8. Deadline, Dominion, Deception, Safely Home by Randy Alcorn.  I have looked forward to dying ever since I read The Chronicles of Narnia.  My mother told me I was SO weird when I told her how excited I was about heaven.  I was 17, remember, an age of excess and passion!  C.S. Lewis’ The Last Battle opened my mind to the idea of heaven being a place of joy, activity, and LIFE.  “Further Up and Further In” was the cry of those who had been released from the Shadowlands.  When I read Deadline I was reminded of my original desire to GO HOME.  Alcorn is a masterful storyteller who weaves truths of Scripture through well-done mysteries.  The last book of the D-trilogy, Deception, is absolutely hilarious since he writes it a la Rex Stout or Raymond Chandler.  It has one of the funniest scenes I have ever read when Ollie, the detective, is trying to interview a woman who lives across the street from the murder scene.  Alcorn’s insights into our existence in heaven are life-changing.
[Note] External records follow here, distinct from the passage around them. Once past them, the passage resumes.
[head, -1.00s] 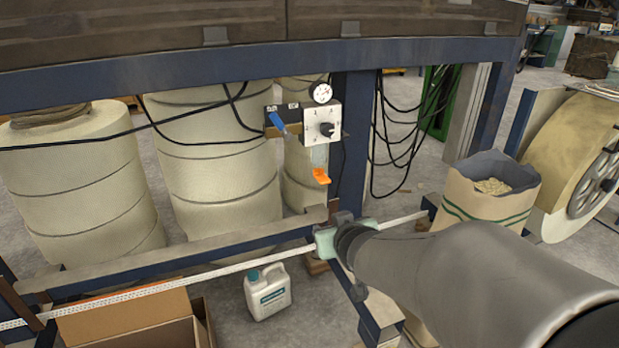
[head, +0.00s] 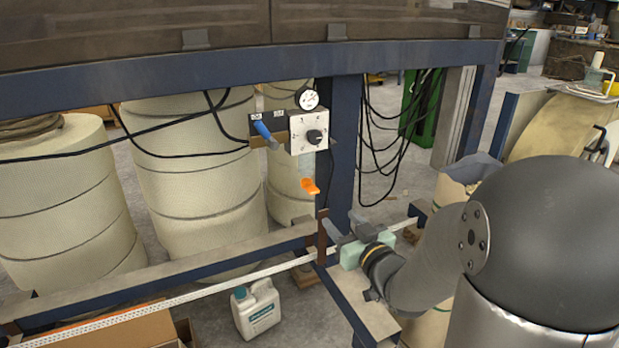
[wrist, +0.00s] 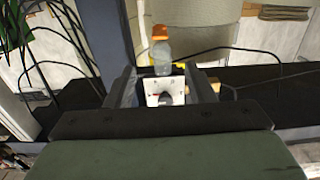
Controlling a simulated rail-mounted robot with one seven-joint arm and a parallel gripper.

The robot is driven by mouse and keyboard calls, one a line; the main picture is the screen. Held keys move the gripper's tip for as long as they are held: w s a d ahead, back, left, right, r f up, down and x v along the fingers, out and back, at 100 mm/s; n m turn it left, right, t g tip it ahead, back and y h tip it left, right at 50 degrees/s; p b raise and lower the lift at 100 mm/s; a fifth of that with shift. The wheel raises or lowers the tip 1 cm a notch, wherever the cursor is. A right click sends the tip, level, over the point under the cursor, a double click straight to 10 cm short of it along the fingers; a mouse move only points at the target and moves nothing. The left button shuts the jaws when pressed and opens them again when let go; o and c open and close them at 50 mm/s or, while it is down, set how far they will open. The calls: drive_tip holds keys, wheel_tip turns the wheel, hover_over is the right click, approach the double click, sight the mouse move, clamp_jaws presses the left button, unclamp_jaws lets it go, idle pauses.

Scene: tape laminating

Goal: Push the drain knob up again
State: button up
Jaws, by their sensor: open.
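The orange drain knob (head: 310,186) is at the bottom of a clear bowl (head: 307,168) under a white regulator box (head: 309,130). In the wrist view, which looks upside down, the orange knob (wrist: 160,32) is at the top and the clear bowl (wrist: 162,57) below it. My gripper (head: 345,226) is open and empty, below and a little right of the knob in the head view, apart from it. In the wrist view the fingers of my gripper (wrist: 163,86) frame the white box, which lies beyond them.
A blue lever (head: 262,130) and a pressure gauge (head: 306,98) adjoin the box. A blue post (head: 346,150) stands right behind it. A brown upright bracket (head: 322,238) is beside my gripper. Black cables hang at right. A white jug (head: 256,308) stands below.

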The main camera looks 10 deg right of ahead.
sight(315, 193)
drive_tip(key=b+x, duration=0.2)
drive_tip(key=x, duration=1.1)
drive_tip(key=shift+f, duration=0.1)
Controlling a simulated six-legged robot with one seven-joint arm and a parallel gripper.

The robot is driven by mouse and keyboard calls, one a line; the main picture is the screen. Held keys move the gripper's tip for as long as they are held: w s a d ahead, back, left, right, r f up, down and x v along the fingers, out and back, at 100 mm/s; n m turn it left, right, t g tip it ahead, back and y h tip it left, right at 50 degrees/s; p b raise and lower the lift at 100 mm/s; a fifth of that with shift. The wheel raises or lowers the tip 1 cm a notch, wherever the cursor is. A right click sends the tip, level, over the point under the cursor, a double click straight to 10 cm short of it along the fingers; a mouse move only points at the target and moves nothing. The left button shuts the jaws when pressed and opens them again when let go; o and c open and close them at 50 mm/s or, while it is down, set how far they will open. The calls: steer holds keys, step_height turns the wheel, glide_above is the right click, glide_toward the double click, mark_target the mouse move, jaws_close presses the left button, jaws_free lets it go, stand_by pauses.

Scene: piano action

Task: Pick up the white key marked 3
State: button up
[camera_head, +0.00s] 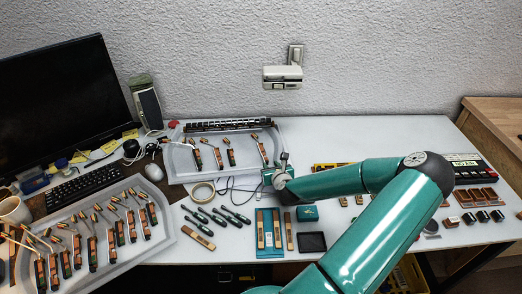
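I cannot make out a white key marked 3; any number is too small to read. Slim wooden pieces that may be keys lie near the front: two on a blue tray (267,252), one bar (288,231) just right of it, and one bar (198,242) to its left. My teal arm reaches in from the lower right, and its wrist end, with my gripper (284,158), is over the middle of the table. The fingers are too small to tell open from shut, and I see nothing held.
Grey trays with hammer parts stand at the back (178,168) and front left (167,232). Screwdrivers (236,214), a tape ring (203,192), a green box (307,213) and a black tray (312,242) lie nearby. A monitor (62,100) stands left. My arm hides part of the right side.

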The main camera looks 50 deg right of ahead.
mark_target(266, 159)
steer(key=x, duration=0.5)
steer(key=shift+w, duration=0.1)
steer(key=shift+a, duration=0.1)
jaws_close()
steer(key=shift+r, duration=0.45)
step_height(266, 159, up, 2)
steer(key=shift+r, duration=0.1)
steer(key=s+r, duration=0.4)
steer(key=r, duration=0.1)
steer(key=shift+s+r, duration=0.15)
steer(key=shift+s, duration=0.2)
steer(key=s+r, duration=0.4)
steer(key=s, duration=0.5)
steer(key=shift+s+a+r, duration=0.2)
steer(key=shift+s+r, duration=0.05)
9.  Godless by Ann Coulter, as well as Treason, and any of her other books.  I think Ann Coulter is an exceptionally good writer.  She is concise, persuasive, and funny.  She tells the other side of the argument and then shows how her side is more informed, more reasonable, and right.  Her writing is very helpful for navigating through the murky waters of present liberal/conservative conflicts.

10.  The Enchanted Forest Chronicles by Patricia Wrede.   This is a set of 4 books that bring fairy tales to their logical conclusions along with telling an epic tale that closely mirrors the salvation story.  I love the humor, the skill, and the scary story that ends so well. 
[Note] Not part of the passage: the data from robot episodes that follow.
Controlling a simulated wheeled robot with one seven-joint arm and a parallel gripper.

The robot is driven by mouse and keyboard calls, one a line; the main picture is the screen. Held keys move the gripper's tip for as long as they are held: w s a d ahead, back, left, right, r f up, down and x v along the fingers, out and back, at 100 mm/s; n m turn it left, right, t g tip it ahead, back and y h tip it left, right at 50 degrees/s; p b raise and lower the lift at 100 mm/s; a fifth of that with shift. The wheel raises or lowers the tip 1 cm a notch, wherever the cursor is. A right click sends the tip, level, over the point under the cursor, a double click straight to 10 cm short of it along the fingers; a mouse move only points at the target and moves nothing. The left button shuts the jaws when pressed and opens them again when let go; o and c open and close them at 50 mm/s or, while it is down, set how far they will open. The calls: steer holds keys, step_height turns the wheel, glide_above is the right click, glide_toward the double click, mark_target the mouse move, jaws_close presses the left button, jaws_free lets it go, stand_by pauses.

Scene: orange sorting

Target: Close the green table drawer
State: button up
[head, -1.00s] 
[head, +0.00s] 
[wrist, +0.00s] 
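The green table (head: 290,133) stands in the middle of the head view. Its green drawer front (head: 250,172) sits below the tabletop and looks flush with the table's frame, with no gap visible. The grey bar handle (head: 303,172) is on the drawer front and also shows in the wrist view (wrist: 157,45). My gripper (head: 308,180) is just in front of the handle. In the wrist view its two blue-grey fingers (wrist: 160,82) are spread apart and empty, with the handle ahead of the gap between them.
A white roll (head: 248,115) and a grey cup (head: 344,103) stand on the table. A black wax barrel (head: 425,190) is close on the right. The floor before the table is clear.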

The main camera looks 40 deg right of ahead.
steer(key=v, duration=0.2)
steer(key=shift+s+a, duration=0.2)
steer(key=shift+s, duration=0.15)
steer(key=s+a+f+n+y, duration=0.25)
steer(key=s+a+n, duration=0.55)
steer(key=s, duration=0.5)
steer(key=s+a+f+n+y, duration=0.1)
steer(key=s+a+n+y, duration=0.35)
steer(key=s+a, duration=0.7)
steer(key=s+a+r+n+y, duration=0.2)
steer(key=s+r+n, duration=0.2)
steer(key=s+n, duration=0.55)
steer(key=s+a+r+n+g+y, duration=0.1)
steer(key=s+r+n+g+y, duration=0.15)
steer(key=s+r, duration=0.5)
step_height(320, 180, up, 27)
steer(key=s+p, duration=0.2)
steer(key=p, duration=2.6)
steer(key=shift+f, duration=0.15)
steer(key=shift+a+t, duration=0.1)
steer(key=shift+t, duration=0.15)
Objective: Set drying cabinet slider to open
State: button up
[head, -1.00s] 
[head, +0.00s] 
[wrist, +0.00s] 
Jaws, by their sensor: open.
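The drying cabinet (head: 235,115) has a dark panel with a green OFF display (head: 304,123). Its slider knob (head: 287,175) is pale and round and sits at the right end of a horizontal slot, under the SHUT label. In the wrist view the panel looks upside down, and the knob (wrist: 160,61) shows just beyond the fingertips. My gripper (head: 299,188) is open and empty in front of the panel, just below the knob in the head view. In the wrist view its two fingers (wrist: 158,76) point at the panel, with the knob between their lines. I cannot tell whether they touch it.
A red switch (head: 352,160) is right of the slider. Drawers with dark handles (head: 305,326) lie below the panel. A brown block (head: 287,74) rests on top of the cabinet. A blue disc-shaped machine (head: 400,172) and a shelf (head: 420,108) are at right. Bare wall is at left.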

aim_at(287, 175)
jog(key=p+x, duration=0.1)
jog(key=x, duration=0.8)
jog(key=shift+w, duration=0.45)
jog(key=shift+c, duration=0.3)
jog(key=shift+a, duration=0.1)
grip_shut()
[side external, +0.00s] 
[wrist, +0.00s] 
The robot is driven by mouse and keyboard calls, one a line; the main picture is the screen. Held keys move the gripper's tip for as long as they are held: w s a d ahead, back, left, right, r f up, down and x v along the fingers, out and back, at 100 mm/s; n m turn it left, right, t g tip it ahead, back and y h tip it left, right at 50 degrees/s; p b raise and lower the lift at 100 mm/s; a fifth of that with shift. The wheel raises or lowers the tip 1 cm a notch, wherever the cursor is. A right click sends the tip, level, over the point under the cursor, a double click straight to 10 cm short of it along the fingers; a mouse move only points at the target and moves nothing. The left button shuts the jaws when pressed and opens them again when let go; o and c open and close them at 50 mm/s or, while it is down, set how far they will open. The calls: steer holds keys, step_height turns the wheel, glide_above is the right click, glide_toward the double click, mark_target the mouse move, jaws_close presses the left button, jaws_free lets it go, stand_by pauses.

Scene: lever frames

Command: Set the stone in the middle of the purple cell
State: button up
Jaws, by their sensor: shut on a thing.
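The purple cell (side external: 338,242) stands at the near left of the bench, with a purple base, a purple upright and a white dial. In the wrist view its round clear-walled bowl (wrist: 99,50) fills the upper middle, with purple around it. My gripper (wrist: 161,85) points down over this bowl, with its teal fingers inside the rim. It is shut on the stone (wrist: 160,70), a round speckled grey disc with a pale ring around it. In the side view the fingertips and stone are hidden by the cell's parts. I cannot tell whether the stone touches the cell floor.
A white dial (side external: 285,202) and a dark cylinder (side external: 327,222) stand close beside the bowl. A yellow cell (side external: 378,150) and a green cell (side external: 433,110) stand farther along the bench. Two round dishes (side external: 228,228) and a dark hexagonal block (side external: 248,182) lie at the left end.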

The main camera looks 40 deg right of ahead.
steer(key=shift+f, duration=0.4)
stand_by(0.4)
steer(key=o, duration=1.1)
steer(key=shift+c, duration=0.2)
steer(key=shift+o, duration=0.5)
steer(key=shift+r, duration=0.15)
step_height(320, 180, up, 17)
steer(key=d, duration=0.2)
 As I said, I don’t have big time authors listed.  At least not too many!  No Dostoyevsky, no Faulkner, no Hemingway, no Edith Wharton.  Just great books that touched my life and altered the course of it.  I hope my honesty and simplicity will free other readers to love simple books! 


One Response to “Books that Changed My Life”

  1. Colleen Harper Says:

    Thank you for listing these books! I always love finding book suggestions. Feel free to add more–your comments were very informative and made me want to read them all (even the ones I’ve already read)!